Our communion with God in Christ rose, and it
abides, in a crisis which shook not the earth only, but also heaven, in a
tragedy and victory more vast, awful, and pregnant than the greatest war in
history could be. Therefore the prayer which gives us an ever-deeper interest
and surer insight into that eternal moral crisis of the Cross gives us also
(though it might take generations) a footing that commands all the losses or
victories of earth, and a power that rules both spirit and conscience in the
clash and crash of worlds. As there is devoted thought which ploughs its way
into the command of Nature, there is thought, still more devoted, that prays
itself into that moral interior of the Cross, where the kingdom of God is
founded once for all on the last principle and power of the universe, and set
up, not indeed amid the wreck of civilization, but by its new birth and a
baptism so as by fire. Prayer of the right kind, with heart and soul and
strength and mind, unites any society in which it prevails with those last
powers of moral and social regeneration that settle history and that reside in
the creative grace of the Cross, which is God's true omnipotence in the world.

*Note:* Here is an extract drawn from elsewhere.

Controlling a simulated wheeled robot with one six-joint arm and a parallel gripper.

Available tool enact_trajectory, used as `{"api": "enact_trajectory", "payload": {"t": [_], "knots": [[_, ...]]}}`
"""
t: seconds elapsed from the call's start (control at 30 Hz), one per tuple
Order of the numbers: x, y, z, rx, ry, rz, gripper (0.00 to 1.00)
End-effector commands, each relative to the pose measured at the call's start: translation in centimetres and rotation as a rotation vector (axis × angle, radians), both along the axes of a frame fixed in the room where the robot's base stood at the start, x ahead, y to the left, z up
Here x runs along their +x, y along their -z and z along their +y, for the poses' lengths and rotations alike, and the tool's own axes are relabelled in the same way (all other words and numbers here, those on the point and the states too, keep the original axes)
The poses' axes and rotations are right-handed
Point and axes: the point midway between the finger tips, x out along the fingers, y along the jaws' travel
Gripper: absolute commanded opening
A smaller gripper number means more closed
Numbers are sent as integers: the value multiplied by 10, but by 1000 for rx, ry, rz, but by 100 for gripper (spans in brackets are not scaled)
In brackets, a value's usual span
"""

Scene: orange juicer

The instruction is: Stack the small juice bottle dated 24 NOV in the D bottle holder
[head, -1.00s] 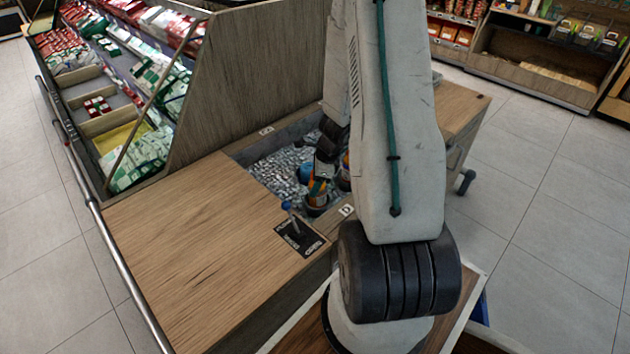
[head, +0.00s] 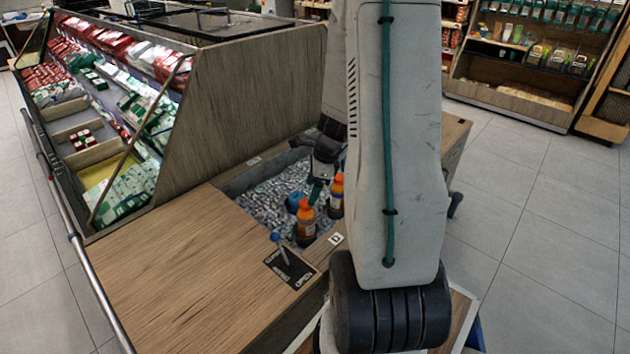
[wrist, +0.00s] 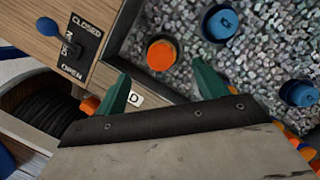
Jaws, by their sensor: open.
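An orange-capped juice bottle (head: 305,222) stands upright in the bin near the D label (head: 336,239), and its lower part looks dark, as if in a holder. I cannot read a date on it. In the wrist view its orange cap (wrist: 161,54) lies just beyond the fingertips, with the D label (wrist: 133,98) between the fingers. My gripper (wrist: 162,74) is open and empty, its two green fingers apart. In the head view my gripper (head: 320,178) is above and behind this bottle. A second orange bottle (head: 336,195) stands to its right, partly hidden by my arm.
Blue caps (wrist: 221,23) (wrist: 300,94) stand among the ice-like grey pieces. A lever panel marked CLOSED and OPEN (head: 289,268) is on the wooden counter (head: 190,270). A wooden partition (head: 250,90) rises behind the bin. More orange things (wrist: 300,145) show at the lower right.

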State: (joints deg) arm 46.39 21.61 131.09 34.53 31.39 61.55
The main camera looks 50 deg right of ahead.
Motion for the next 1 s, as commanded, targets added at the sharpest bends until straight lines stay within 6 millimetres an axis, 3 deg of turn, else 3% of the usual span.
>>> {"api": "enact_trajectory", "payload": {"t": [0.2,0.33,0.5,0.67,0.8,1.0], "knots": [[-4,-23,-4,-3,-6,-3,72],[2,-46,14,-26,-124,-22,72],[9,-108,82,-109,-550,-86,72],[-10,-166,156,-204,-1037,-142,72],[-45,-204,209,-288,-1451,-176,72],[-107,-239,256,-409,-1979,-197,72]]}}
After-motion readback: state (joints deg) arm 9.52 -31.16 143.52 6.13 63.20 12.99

"O God, who showest Thine almighty power most chiefly in having mercy and
forgiving." Such speech as this may to some appear tall and rhetorical; but it
would have so seemed to no father of the church, ancient or modern, taking
apostolic measure of the place and moment of Christ in society, history, or the
universe.
If war is in any sense God's judgment on sin, and
if sin was destroyed by the judgment in Christ and on Him, let us pray with a
new depth and significance to-day, "O Lamb of God, that takest away the sin of
the world, grant us Thy peace. Send us the peace that honours in act and deed
that righteous and final judgment in Thy Cross of all historic things, and that
makes therein for Thy Kingdom on earth as in heaven. Give peace in our time, O
Lord, but, peace or war, Take the crown of this poor world."